• _GOAL OF THE EXERCISE_
Below are records; reproduce exactly the lines from the one containing "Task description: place" through the end, both included, and only those.

==== INPUT ROWS ====

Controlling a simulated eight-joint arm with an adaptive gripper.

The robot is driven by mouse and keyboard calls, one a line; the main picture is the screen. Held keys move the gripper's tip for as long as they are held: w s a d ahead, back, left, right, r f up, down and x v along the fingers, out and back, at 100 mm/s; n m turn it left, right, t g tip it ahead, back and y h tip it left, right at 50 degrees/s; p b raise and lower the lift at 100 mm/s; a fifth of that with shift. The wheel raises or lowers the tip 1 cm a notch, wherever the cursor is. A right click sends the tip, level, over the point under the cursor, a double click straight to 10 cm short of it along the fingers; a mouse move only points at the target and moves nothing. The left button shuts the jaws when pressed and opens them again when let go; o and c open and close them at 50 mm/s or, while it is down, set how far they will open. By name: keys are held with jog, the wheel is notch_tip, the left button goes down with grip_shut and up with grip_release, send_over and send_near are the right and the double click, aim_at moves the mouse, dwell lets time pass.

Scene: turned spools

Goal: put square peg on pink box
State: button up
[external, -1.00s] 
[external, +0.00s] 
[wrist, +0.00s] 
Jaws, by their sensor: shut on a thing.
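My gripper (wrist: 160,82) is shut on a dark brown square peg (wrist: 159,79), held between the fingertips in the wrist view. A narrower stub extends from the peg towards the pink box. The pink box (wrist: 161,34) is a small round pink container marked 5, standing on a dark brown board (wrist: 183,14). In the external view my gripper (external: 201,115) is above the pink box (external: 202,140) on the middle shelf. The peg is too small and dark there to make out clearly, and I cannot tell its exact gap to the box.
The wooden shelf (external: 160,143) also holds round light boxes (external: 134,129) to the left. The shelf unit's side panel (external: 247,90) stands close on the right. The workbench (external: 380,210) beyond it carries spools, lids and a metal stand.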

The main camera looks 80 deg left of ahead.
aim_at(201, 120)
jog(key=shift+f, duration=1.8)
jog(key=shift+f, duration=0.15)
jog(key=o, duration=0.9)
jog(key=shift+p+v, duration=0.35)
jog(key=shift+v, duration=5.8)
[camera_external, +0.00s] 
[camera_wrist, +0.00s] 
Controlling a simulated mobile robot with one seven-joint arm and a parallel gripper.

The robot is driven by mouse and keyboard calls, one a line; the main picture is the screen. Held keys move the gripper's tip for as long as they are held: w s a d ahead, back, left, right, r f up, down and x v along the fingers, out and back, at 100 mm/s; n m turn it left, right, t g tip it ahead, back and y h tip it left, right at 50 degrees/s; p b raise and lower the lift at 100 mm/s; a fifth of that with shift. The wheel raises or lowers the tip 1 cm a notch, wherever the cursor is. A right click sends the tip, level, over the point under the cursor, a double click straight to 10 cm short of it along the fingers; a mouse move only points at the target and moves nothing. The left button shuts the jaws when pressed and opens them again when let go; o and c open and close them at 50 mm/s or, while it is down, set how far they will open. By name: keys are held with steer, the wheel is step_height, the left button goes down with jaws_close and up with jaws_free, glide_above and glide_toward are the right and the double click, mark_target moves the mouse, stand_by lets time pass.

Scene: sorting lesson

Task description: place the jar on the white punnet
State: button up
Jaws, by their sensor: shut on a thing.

====

• _EXERCISE RESPONSE_
Task description: place the jar on the white punnet
State: button up
Jaws, by their sensor: shut on a thing.

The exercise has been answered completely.